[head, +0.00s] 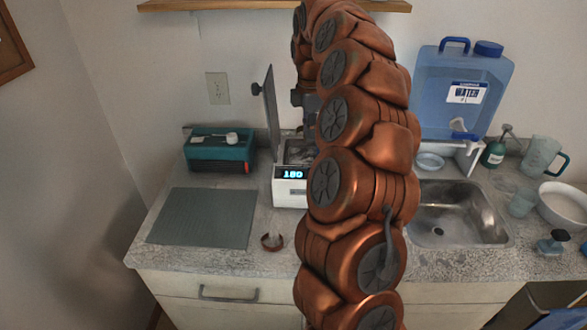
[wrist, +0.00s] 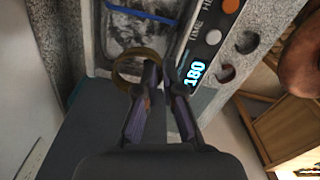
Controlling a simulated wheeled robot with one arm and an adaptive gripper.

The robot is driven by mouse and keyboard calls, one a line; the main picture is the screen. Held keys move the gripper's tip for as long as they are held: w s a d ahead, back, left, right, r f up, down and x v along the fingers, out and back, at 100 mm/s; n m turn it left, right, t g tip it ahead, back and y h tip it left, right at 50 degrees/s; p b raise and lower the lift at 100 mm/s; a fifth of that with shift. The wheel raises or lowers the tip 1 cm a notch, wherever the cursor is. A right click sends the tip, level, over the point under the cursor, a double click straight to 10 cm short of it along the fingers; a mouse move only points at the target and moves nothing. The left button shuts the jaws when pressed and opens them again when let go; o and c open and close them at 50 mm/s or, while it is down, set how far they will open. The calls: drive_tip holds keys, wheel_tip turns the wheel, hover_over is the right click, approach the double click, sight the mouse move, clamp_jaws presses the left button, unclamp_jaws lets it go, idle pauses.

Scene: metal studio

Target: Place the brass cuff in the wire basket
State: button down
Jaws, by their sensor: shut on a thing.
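The brass cuff (wrist: 124,66), a dull yellow ring, is at my fingertips in the wrist view. My gripper (wrist: 164,74) is shut on its edge, with the ring extending left of the fingers. The cuff is over the front edge of a small white cleaner (wrist: 198,75), beside its open tank (wrist: 140,28). I cannot make out the wire basket clearly; a blue bar (wrist: 140,12) crosses the tank. In the head view, my arm hides the fingertips and the held cuff.
The cleaner (head: 290,192) has a raised grey lid (head: 271,108) on its left. A reddish copper cuff (head: 265,246) lies on the counter near the front edge. A grey mat (head: 203,217), teal box (head: 220,155), sink (head: 458,212) and blue water container (head: 465,75) surround it.

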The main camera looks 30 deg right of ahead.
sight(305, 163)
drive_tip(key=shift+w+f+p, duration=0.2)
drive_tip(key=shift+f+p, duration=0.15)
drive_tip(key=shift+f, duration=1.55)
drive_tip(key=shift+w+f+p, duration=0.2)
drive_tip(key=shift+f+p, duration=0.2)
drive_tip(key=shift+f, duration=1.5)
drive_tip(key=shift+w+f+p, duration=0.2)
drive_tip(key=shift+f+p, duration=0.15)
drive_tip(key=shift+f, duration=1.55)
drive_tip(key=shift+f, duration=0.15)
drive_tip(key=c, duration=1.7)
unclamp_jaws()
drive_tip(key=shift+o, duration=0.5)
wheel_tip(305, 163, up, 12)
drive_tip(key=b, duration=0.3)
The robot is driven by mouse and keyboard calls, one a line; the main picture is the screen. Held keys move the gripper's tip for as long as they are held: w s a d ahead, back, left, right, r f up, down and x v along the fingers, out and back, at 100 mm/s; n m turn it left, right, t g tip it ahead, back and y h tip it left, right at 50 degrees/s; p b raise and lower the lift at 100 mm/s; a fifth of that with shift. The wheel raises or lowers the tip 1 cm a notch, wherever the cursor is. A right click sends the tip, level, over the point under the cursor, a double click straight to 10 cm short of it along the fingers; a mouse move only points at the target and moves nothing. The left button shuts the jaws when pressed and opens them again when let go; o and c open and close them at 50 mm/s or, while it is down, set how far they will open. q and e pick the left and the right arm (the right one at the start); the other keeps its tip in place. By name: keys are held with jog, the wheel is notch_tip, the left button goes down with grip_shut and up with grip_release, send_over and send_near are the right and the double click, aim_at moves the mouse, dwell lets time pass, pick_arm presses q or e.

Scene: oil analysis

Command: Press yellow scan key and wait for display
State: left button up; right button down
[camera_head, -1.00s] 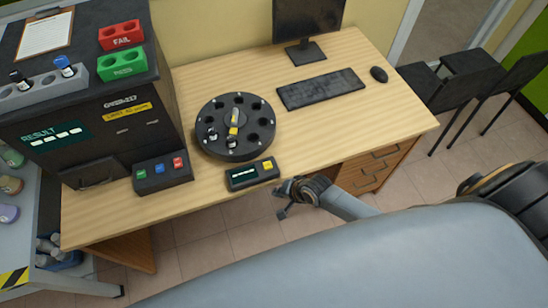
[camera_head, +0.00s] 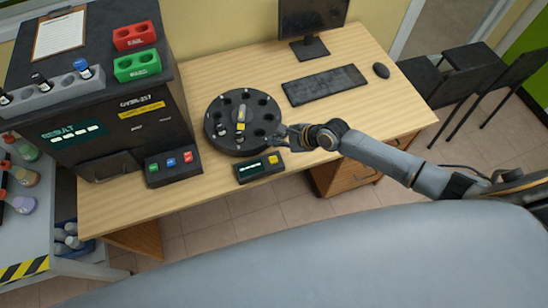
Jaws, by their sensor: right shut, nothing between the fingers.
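The yellow scan key (camera_head: 273,160) sits at the right end of a small black console (camera_head: 258,177) near the desk's front edge. The console's dark display (camera_head: 250,168) shows a row of pale dashes. My right gripper (camera_head: 279,136) is shut and empty. It appears above and just behind the key in the picture, beside the black carousel (camera_head: 219,137); I cannot tell its exact height. The key is uncovered and I see no contact with it. My left gripper is not in view.
A dark analyser (camera_head: 97,123) stands at the left with a three-button box (camera_head: 175,176) in front. A keyboard (camera_head: 325,85), mouse (camera_head: 381,70) and monitor (camera_head: 312,18) are at the back. The desk's right part (camera_head: 400,105) is clear.

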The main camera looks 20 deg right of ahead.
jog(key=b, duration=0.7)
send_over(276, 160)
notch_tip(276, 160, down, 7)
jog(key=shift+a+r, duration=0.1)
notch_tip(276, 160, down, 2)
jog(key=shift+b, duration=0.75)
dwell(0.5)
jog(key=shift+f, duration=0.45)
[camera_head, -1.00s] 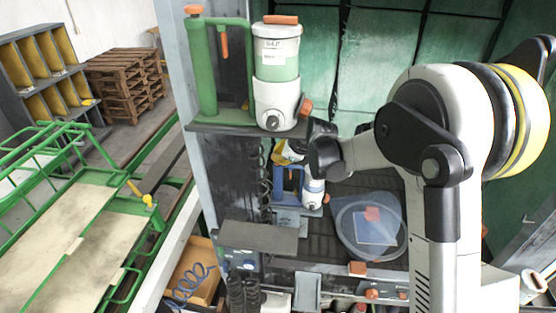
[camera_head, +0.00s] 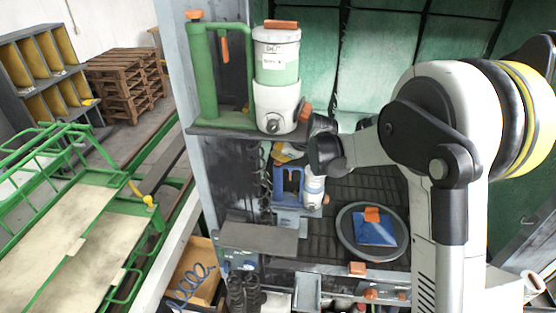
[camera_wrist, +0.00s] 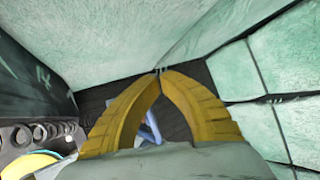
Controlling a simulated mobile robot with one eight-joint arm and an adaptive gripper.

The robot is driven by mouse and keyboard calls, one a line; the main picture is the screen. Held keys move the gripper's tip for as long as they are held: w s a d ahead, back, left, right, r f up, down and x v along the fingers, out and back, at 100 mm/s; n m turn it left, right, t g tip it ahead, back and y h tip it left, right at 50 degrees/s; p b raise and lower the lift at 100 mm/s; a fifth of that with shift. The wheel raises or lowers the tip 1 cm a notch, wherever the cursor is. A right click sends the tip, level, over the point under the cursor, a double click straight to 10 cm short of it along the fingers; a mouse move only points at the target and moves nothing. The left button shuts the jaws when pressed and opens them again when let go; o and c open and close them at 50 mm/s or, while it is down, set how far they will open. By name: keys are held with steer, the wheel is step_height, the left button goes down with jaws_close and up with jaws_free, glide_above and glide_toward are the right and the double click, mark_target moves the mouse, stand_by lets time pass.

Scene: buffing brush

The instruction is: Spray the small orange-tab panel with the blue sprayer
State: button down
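The blue sprayer (camera_head: 288,186) stands upright on the lower deck, with a blue frame and a white bottle beside it. The small panel (camera_head: 373,232) is blue with an orange tab and lies on a round grey plate (camera_head: 347,238) to its right. My gripper (camera_head: 286,153) is just above and behind the sprayer, partly hidden by my wrist. In the wrist view its two yellow fingers (camera_wrist: 159,74) meet at the tips, with nothing seen held between them. A blue piece shows beyond them through the gap; I cannot tell any contact with the sprayer.
A green sprayer (camera_head: 208,75) with a white-and-green canister (camera_head: 277,80) stands on the shelf above. Green padded walls (camera_head: 375,55) close the back. A grey ledge (camera_head: 258,239) juts out at the front left. A green frame cart (camera_head: 75,230) is at left.

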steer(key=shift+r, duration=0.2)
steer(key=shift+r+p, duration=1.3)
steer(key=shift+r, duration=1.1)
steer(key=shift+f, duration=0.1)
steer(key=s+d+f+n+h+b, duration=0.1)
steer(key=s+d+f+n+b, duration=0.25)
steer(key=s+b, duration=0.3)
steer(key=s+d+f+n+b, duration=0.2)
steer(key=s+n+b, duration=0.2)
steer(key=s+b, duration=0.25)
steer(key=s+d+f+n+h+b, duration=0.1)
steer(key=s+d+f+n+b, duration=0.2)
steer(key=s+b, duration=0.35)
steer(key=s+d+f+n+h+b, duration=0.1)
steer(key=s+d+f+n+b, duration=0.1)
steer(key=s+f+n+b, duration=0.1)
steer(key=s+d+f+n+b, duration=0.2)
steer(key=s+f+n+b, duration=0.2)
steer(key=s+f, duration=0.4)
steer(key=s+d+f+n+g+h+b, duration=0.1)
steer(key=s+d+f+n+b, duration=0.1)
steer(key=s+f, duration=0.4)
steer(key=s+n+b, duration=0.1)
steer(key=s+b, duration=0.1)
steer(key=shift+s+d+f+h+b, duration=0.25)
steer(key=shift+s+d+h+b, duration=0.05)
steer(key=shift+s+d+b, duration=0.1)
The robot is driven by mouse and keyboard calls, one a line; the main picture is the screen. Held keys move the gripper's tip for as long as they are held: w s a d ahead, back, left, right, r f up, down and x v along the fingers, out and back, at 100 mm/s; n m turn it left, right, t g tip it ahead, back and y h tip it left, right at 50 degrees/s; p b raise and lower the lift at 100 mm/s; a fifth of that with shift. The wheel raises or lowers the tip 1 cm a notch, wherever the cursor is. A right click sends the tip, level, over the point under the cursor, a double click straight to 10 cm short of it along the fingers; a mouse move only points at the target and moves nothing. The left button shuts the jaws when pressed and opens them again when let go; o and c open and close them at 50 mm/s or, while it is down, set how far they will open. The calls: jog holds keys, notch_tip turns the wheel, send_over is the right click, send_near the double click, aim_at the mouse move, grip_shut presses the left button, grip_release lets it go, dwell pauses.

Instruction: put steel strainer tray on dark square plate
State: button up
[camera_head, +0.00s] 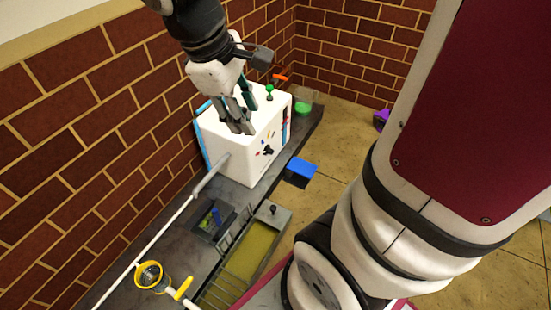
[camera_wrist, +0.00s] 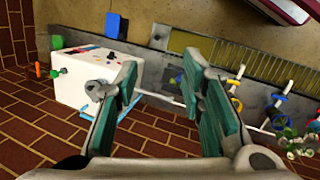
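A dark square plate (camera_head: 227,207) lies on the grey counter, with small blue and green items on it. I cannot clearly pick out a steel strainer tray. A long grey tray with a yellowish floor and thin bars (camera_head: 277,216) lies to the right of the plate, and it also shows in the wrist view (camera_wrist: 248,55). A round yellow-rimmed strainer (camera_head: 149,275) is at the counter's near end. My gripper (camera_head: 243,125) appears over or in front of the white box, away from the plate. In the wrist view my gripper (camera_wrist: 162,72) is open, with nothing between its fingers.
The white box (camera_head: 236,160) with coloured marks stands on the counter (camera_head: 240,196) against the brick wall. A blue-topped block (camera_head: 302,168) is by the counter's edge. A pale rod (camera_head: 170,222) runs along the wall side. Several coloured items crowd the wrist view's right side.

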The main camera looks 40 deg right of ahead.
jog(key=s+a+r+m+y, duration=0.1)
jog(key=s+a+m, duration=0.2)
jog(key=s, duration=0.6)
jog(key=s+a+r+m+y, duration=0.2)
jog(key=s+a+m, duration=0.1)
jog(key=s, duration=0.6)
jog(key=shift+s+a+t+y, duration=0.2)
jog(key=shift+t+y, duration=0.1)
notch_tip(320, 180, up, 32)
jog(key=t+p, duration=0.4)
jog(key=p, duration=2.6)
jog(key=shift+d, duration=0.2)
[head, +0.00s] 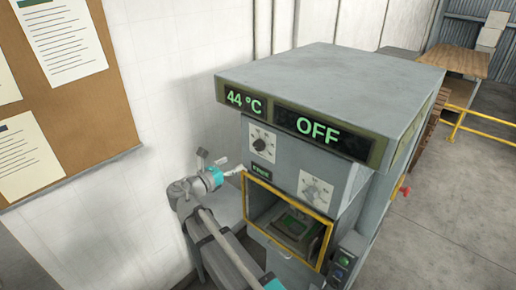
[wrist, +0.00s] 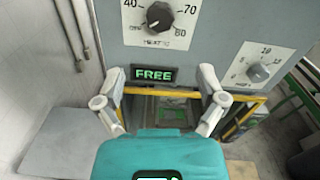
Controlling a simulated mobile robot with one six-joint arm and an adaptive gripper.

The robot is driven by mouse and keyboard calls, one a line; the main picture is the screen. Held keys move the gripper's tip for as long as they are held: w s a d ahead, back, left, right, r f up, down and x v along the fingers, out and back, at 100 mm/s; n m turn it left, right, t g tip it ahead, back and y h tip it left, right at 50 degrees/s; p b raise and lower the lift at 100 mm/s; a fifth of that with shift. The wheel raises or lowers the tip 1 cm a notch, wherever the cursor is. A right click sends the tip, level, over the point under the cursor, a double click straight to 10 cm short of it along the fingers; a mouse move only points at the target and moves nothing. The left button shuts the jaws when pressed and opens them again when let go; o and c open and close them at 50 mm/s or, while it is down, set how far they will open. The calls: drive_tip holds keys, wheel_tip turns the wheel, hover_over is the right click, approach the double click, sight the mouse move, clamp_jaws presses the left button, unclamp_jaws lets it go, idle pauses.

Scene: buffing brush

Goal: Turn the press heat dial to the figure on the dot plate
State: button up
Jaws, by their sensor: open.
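The heat dial (head: 260,144) is a dark round knob on a white scale plate on the grey press (head: 340,75). The press display (head: 245,102) reads 44 °C. My gripper (head: 219,163) is open and empty, left of the press front and apart from the dial. In the wrist view my gripper (wrist: 160,76) has its fingers spread below the dial. I cannot make out a dot plate figure.
A second dial (head: 314,188) sits lower right on the press. Another display (head: 317,128) reads OFF and a small sign (wrist: 153,74) reads FREE. A yellow-framed opening (head: 329,225) lies below. A control box (head: 343,261) stands at right; a notice board (head: 112,110) hangs left.

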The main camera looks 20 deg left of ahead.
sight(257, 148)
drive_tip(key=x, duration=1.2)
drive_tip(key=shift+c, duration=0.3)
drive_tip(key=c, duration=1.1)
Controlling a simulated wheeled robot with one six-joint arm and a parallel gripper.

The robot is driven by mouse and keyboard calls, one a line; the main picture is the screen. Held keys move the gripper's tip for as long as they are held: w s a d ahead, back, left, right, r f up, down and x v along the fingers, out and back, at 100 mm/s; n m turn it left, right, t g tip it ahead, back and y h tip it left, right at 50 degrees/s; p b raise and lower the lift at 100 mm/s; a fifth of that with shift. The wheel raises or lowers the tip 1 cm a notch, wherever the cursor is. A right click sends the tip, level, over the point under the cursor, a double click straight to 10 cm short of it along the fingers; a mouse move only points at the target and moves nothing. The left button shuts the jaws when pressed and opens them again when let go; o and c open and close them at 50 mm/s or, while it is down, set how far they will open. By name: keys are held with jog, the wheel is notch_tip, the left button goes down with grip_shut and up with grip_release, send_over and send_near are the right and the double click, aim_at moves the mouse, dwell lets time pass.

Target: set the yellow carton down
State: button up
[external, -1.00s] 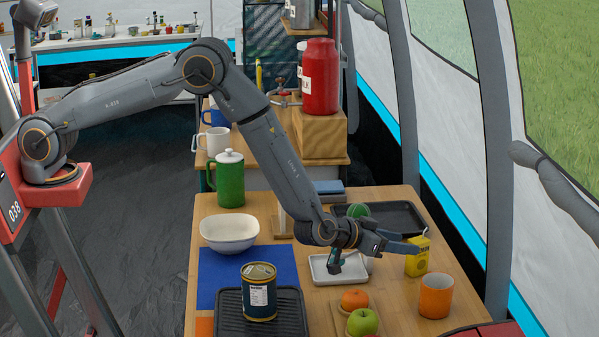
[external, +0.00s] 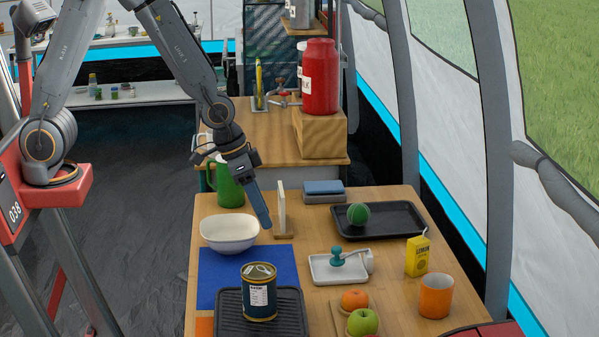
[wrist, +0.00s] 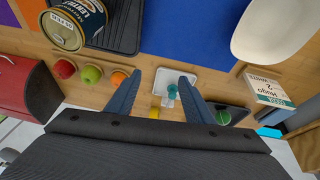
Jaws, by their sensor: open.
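The yellow carton (external: 417,257) stands upright on the wooden table, near the right edge, just behind the orange mug (external: 436,296). In the wrist view a small yellow patch, likely the carton (wrist: 154,113), shows far off between the fingers, mostly hidden by my gripper body. My gripper (external: 264,217) is open and empty. It is above the table's left part, near the white bowl and the upright book, well left of the carton and apart from it. Its two spread fingers show in the wrist view (wrist: 160,76) with nothing between them.
The white bowl (external: 230,243) and upright book (external: 282,211) are close to my gripper. A can (external: 259,298) stands on a ridged black tray (external: 290,318). A white dish (external: 322,274) holds a teal-handled object. A black tray (external: 400,215) with a green ball lies behind the carton.

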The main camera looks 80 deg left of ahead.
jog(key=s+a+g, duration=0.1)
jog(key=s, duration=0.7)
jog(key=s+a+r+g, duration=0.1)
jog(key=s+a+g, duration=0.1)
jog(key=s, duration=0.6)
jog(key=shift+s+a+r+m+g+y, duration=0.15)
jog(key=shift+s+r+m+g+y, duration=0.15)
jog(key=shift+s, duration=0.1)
++++
◆ DIRECTIVE
Filter for "Scene". Return all lines that hold it.

◆ WRITTEN SOLUTION
Scene: metal studio
Scene: oil analysis
Scene: buffing brush
Scene: buffing brush

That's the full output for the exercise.